# Task description:
Write out nothing but the lines from the first line of the entries below through the line with "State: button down"; no pictures go in.

○ ○ ○ ○ ○

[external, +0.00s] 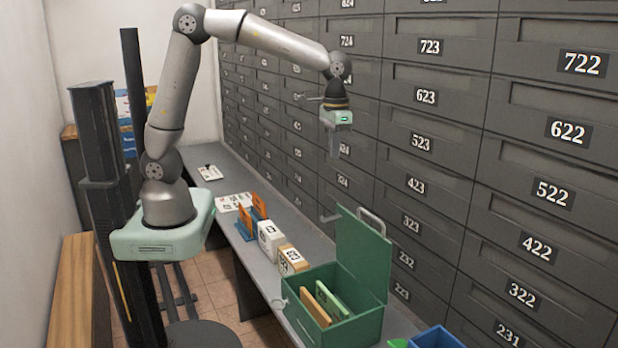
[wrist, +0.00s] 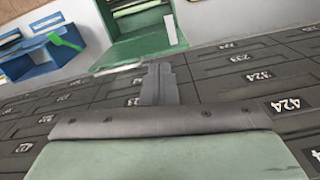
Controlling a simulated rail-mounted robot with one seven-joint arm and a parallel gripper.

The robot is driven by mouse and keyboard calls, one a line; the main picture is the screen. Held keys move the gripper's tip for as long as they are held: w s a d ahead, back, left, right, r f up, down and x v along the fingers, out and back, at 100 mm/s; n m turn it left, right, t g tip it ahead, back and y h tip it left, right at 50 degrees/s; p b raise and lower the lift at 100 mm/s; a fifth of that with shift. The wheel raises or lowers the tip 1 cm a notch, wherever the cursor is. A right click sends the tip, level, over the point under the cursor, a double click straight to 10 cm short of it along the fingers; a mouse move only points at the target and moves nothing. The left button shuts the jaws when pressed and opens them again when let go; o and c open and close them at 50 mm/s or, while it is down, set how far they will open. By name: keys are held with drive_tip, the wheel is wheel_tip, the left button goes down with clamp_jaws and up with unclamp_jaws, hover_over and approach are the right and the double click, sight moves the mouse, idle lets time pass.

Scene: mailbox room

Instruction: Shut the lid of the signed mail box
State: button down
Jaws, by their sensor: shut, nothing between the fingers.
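The green mail box (external: 358,330) stands on the grey counter with its lid (external: 362,255) open, raised nearly upright along the back right side. A grey handle (external: 371,221) sits at the lid's top edge. Tan and green envelopes or folders (external: 325,299) stand inside. My gripper (external: 334,157) is shut and empty, hanging fingers down above the counter, behind and higher than the lid and not touching it. In the wrist view the shut fingers (wrist: 159,84) point toward the green box (wrist: 135,48) at the top. No sign on the box can be read.
A wall of numbered grey lockers (external: 430,130) runs along the right, close to my gripper. White and tan boxes (external: 271,240) and an orange-and-blue rack (external: 252,220) line the counter (external: 222,187). A blue bin (external: 437,338) stands right of the green box.

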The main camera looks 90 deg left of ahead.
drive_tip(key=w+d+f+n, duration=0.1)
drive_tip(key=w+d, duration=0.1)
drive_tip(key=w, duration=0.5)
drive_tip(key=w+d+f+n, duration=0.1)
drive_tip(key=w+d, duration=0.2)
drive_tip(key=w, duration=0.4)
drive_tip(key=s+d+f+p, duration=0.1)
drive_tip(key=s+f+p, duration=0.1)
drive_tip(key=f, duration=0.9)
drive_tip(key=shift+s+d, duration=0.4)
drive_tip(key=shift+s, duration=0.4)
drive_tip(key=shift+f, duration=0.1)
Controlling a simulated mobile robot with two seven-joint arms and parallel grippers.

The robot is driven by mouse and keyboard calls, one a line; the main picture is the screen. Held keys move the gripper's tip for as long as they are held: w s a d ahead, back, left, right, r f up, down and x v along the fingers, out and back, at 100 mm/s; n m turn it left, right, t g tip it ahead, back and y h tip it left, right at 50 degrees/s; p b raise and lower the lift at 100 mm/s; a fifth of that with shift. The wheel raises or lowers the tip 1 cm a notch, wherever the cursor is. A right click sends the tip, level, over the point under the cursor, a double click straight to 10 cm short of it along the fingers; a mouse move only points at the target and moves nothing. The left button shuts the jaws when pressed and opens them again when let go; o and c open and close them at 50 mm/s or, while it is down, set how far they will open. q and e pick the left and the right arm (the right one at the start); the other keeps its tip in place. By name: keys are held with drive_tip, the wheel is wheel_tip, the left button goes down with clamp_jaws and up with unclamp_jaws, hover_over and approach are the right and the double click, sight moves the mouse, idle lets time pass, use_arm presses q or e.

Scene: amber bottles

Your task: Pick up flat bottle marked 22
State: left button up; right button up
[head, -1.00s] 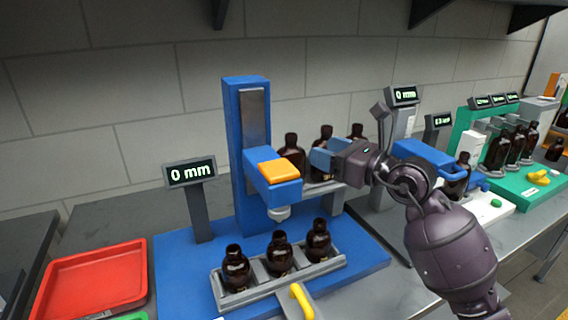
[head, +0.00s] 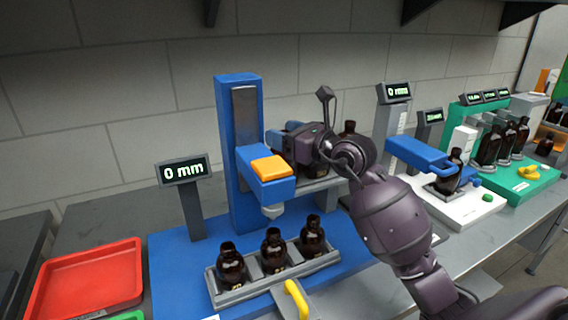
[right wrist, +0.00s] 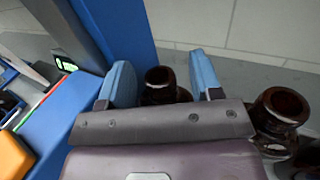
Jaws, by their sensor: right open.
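My right gripper (head: 288,135) is open beside the blue column, over the back row of amber bottles. In the right wrist view its blue fingers (right wrist: 164,80) stand on either side of one amber bottle's neck (right wrist: 160,76); the bottle's body is hidden by my gripper. A second amber bottle (right wrist: 281,108) stands just right of the fingers; a back-row bottle also shows behind my arm in the head view (head: 349,128). I cannot read a 22 on any bottle or tell which one is flat. My left gripper is not in view.
The blue press (head: 237,150) stands left of my gripper, with an orange-topped head (head: 271,168). A grey rack (head: 240,292) in front holds three amber bottles. A red tray (head: 90,280) lies at left. Another blue-armed station (head: 420,154) and more bottles stand at right.

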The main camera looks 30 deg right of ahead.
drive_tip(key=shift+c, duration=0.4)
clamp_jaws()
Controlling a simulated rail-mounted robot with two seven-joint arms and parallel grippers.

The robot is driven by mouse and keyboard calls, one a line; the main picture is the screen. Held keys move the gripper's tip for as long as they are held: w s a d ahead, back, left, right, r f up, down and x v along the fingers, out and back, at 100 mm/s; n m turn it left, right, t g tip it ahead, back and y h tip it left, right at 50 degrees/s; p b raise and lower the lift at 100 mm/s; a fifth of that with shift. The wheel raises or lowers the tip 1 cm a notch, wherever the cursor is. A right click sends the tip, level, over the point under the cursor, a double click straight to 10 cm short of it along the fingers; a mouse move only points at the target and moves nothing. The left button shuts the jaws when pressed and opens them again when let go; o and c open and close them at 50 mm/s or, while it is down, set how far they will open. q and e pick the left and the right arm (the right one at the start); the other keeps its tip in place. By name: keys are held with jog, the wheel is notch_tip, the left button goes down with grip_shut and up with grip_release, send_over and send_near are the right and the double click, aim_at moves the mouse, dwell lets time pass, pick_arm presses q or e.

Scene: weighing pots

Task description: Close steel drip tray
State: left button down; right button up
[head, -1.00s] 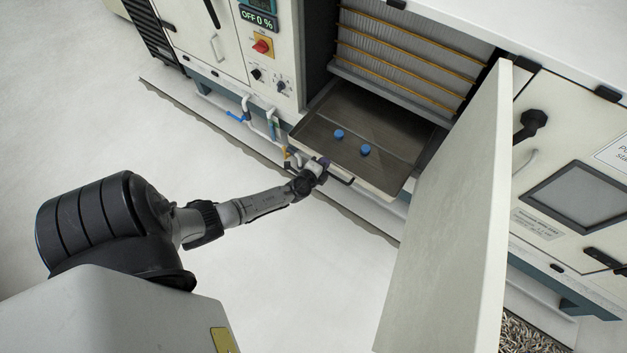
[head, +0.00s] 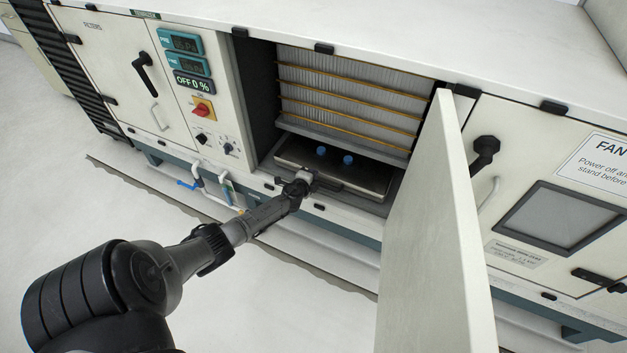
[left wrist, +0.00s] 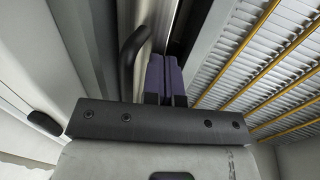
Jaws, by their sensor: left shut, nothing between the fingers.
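The steel drip tray (head: 345,170) sits inside the open bay below the filter, mostly slid in, with two blue caps (head: 334,155) on it. Its dark handle shows on the front edge, and a dark curved handle (left wrist: 132,58) also shows in the left wrist view. My left gripper (head: 306,177) is at the tray's front edge, beside the handle. In the left wrist view its purple fingers (left wrist: 165,76) are together with nothing between them, up near the tray's steel front. Whether they touch it I cannot tell. My right gripper is in neither view.
The open door (head: 440,230) stands out to the right of the bay. A pleated filter with yellow bars (head: 345,95) fills the space above the tray. A control panel (head: 200,105) is left of the bay, with small pipes (head: 228,187) below. The floor in front is clear.

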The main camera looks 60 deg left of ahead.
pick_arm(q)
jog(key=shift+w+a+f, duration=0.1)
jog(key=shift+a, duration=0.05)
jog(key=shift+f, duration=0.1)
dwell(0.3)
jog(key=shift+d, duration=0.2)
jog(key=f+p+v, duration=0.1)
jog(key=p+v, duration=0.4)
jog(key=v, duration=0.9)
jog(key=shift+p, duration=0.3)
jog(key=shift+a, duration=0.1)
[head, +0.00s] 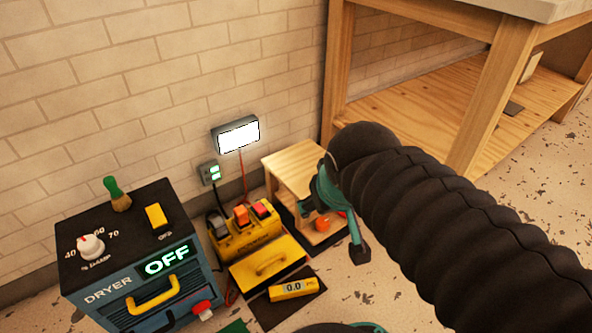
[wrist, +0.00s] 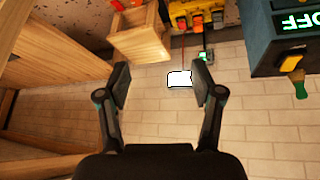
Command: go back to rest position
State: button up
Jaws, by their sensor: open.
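My gripper (wrist: 160,88) is open and empty in the wrist view, its two dark fingers spread apart with the brick wall beyond them. In the head view my black ribbed arm reaches in from the lower right. The teal and black gripper (head: 345,215) shows at the arm's end, in front of a small wooden stand (head: 292,160). The arm hides part of the stand and of the floor behind it. The wrist view shows the scene upside down. No foil roll can be made out in either view.
A blue dryer (head: 150,265) reading OFF stands at the left. A yellow machine (head: 245,235) and a yellow meter (head: 292,290) sit on the floor beside it. A lit panel (head: 237,134) hangs on the wall. A wooden workbench (head: 470,90) stands at the upper right.

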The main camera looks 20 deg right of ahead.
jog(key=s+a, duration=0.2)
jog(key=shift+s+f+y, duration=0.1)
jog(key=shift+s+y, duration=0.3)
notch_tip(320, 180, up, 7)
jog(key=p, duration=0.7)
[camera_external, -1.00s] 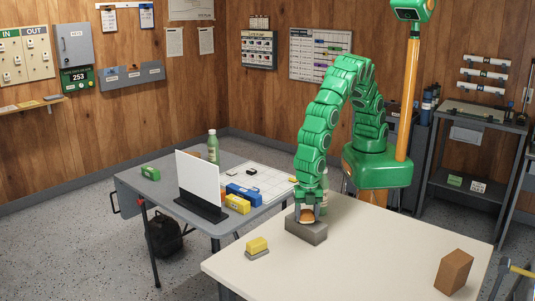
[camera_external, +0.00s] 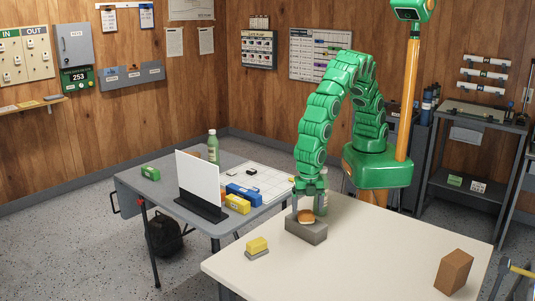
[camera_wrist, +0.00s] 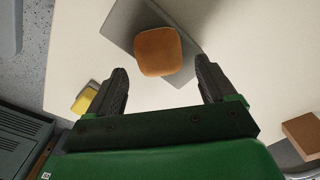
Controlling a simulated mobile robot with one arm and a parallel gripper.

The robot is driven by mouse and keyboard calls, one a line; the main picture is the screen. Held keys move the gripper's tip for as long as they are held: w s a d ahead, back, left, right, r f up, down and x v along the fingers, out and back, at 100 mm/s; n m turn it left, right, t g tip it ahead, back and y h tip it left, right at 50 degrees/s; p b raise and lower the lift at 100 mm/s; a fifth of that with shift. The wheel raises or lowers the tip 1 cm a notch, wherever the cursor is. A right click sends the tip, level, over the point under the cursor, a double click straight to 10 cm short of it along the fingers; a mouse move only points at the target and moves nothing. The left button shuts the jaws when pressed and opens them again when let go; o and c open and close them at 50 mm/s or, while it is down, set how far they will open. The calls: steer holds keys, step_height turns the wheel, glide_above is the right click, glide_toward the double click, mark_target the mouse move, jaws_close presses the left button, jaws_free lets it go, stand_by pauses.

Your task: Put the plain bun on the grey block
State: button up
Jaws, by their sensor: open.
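The plain bun (camera_external: 306,216) is round and golden brown and rests on top of the grey block (camera_external: 311,234) on the pale table. In the wrist view the bun (camera_wrist: 158,51) sits on the grey block (camera_wrist: 124,24), whose edges show around it. My gripper (camera_external: 309,207) is open just above the bun in the external view. In the wrist view the two fingers of my gripper (camera_wrist: 165,85) are spread apart, with nothing between their tips; the bun lies just beyond them.
A yellow block on a grey base (camera_external: 257,247) stands front left on the table, a brown brick (camera_external: 453,271) at right. A folding table (camera_external: 170,198) with a white panel is at left. The table's middle is clear.

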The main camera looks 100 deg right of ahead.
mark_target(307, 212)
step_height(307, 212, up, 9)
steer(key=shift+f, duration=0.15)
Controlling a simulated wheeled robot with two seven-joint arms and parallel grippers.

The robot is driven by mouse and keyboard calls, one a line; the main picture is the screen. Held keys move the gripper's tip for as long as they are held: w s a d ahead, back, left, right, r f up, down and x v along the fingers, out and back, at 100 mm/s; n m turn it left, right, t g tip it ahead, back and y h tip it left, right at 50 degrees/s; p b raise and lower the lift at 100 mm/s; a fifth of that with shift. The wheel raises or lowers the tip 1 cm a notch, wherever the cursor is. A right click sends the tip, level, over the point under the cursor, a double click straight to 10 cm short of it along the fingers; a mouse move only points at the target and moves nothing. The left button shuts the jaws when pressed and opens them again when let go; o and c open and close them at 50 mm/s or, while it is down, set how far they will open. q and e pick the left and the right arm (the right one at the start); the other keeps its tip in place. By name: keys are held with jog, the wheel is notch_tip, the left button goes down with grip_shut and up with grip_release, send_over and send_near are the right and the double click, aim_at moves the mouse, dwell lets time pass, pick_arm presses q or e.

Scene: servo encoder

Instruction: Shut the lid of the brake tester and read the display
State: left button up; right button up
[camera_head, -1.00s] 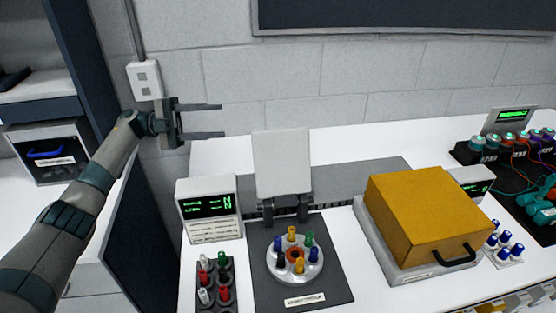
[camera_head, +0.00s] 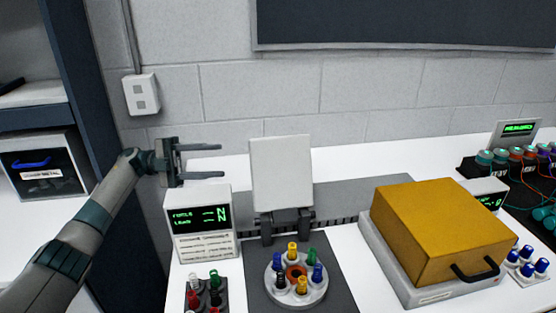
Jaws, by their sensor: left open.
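A pale flat lid (camera_head: 281,172) stands upright on a dark hinge behind a round turntable (camera_head: 279,291) with several coloured posts, on a dark base plate (camera_head: 340,296). This looks like the brake tester with its lid open. A display unit (camera_head: 202,222) stands left of it, with green text; two lines end in N with dashes before the upper one, the rest too small to read surely. My left gripper (camera_head: 221,160) is open and empty, its fingers pointing right, above the display unit and left of the lid. My right gripper is not in view.
A yellow box (camera_head: 430,220) with a black handle sits on a pale base to the right. Small coloured posts stand in a dark block (camera_head: 207,297) at front left. A wired panel (camera_head: 520,170) is at far right. A wall socket (camera_head: 141,95) hangs behind.

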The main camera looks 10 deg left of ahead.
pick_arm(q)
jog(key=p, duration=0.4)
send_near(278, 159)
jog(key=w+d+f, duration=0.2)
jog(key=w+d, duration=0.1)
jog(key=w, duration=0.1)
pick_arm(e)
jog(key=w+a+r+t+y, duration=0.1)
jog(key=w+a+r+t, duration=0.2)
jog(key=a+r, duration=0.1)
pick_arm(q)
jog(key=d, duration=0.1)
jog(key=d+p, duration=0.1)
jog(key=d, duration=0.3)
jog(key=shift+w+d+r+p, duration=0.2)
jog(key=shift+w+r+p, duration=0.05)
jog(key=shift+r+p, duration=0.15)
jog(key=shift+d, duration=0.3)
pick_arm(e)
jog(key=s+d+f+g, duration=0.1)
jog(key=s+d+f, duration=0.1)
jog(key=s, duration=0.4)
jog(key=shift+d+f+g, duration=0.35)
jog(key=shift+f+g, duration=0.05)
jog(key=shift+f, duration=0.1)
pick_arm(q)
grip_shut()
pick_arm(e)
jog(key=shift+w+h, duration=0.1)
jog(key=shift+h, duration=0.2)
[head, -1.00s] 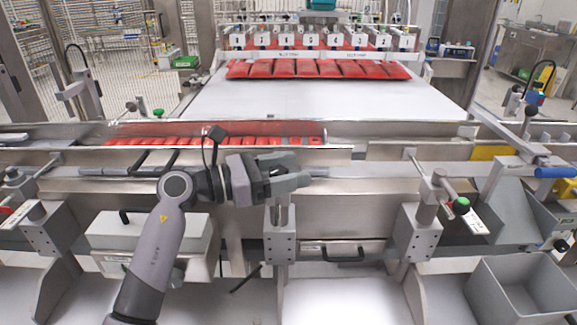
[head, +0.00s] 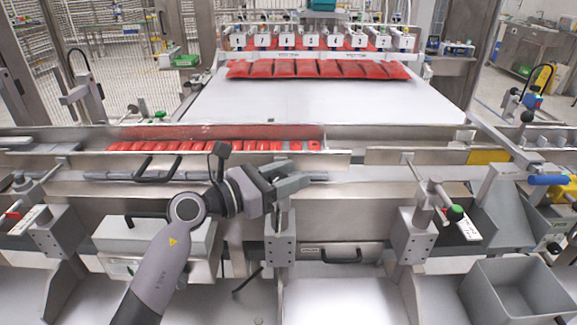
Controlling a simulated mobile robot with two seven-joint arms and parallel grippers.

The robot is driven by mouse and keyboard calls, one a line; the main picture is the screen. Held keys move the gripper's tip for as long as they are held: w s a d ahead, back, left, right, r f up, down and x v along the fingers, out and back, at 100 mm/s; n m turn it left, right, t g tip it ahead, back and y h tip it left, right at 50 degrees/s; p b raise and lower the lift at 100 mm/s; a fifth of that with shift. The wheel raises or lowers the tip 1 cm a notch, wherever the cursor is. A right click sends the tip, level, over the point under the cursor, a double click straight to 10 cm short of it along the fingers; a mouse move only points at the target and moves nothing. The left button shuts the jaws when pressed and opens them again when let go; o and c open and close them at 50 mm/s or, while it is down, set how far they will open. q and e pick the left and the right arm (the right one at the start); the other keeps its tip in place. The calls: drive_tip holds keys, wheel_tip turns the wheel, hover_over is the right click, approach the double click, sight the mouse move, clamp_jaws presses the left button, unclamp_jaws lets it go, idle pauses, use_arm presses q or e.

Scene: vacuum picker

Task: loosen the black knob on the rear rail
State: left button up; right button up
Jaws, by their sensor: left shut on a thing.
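My left gripper (head: 287,178) is over the top of an upright clamp post in the middle of the view. Its grey fingers are closed around the top of that post, where the black knob sits. The knob itself is mostly hidden by the fingers. Below it, the metal post runs down into a grey clamp block (head: 281,248) at the rail (head: 345,178). My right gripper is not in view.
A similar clamp block with a green-tipped handle (head: 455,213) stands to the right. A grey bin (head: 515,290) is at the lower right. Red packs (head: 320,69) lie on the white belt (head: 300,100) behind. A black-handled drawer (head: 342,255) is right of the post.

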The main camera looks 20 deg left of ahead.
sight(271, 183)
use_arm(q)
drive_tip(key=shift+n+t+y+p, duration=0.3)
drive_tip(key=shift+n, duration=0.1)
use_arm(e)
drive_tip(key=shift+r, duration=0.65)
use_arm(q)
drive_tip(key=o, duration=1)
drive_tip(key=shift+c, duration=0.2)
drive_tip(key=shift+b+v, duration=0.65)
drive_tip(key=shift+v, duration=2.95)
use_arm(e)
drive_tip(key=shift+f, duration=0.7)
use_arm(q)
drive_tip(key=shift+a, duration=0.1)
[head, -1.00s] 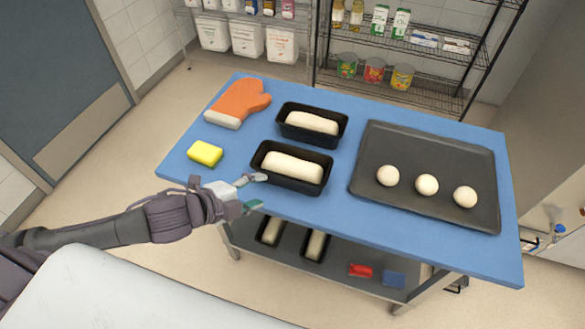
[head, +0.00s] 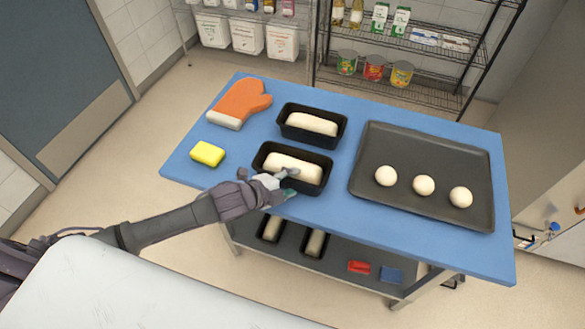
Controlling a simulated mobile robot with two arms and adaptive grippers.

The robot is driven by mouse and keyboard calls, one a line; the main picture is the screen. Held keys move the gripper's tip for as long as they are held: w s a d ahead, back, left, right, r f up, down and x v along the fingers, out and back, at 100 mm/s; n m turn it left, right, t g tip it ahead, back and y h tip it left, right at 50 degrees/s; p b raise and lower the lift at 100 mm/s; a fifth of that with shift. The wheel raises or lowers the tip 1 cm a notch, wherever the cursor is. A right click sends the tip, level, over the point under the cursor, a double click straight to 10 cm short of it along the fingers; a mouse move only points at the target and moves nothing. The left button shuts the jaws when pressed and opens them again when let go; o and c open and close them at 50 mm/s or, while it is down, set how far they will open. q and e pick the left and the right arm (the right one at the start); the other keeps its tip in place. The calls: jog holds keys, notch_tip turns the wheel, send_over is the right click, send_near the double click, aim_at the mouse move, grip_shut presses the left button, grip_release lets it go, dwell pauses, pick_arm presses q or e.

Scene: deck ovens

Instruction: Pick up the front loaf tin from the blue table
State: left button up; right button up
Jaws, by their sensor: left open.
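The front loaf tin (head: 318,188) is black, holds pale dough and stands near the front edge of the blue table (head: 222,178). My left gripper (head: 291,182) is open at the tin's front side. One fingertip shows over the dough inside the tin and the other is outside its front wall. The gripper hides part of the front wall, and I cannot tell whether the fingers touch it. A second black loaf tin (head: 338,138) with dough stands just behind. My right gripper is not in view.
A dark baking tray (head: 420,150) with three dough balls lies to the right. A yellow sponge (head: 208,153) and an orange oven mitt (head: 240,101) lie to the left. More tins stand on the shelf below. Wire shelving (head: 430,84) stands behind.

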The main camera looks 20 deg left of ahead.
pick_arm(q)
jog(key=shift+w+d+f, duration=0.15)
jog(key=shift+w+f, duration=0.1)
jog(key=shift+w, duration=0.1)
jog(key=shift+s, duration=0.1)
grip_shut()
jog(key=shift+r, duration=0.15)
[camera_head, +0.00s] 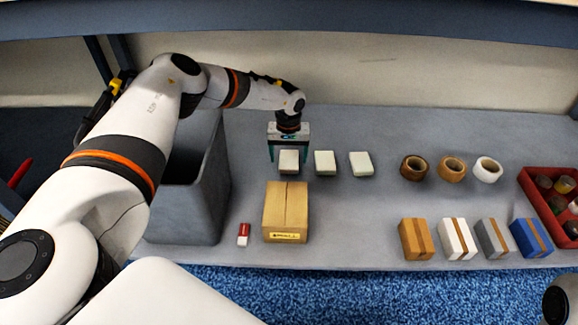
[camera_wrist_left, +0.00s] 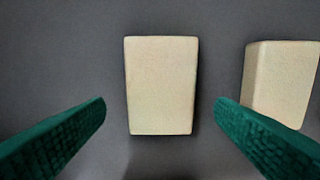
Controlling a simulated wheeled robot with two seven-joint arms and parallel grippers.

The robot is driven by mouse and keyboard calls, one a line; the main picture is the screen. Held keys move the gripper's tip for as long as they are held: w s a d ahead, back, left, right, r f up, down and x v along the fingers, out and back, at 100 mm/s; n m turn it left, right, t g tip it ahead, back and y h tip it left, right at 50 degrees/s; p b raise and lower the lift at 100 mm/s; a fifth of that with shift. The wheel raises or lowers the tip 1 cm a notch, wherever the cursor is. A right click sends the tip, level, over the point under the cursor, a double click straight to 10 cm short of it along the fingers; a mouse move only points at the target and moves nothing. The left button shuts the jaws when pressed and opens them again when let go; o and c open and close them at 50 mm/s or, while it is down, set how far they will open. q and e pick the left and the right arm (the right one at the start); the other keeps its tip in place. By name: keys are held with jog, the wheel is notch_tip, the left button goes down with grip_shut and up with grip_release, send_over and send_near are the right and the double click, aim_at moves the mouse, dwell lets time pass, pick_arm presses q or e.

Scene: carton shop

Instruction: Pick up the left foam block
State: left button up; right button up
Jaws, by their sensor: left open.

○ ○ ○ ○ ○

# Output below:
[external, +0.00s] 
[wrist, +0.00s] 
Controlling a simulated rail-mounted robot with one seven-joint arm and a parallel gripper.

The robot is driven by mouse and keyboard calls, one a line; the main picture is the screen. Held keys move the gripper's tip for as long as they are held: w s a d ahead, back, left, right, r f up, down and x v along the fingers, out and back, at 100 mm/s; n m turn it left, right, t g tip it ahead, back and y h tip it left, right at 50 degrees/s; p b raise and lower the lift at 100 mm/s; a fifth of that with shift. The wheel raises or lowers the tip 1 cm a notch, wherever the cursor is. A right click sends the tip, level, over the point under the cursor, a double click straight to 10 cm short of it along the fingers; a mouse move only points at the target and moves nothing. The left button shuts the jaws when pressed and opens them again when let go; o and c open and close them at 50 mm/s or, while it is down, set how far they will open. By name: keys are held with drive_tip, the wheel is wheel_tip, the left button goes down with clamp_jaws and up with unclamp_jaws, hover_over and approach are the right and the double click, sight moves the mouse, idle lets time pass.

Scene: mailbox room

Instruction: Shut the lid of the signed mail box
State: button down

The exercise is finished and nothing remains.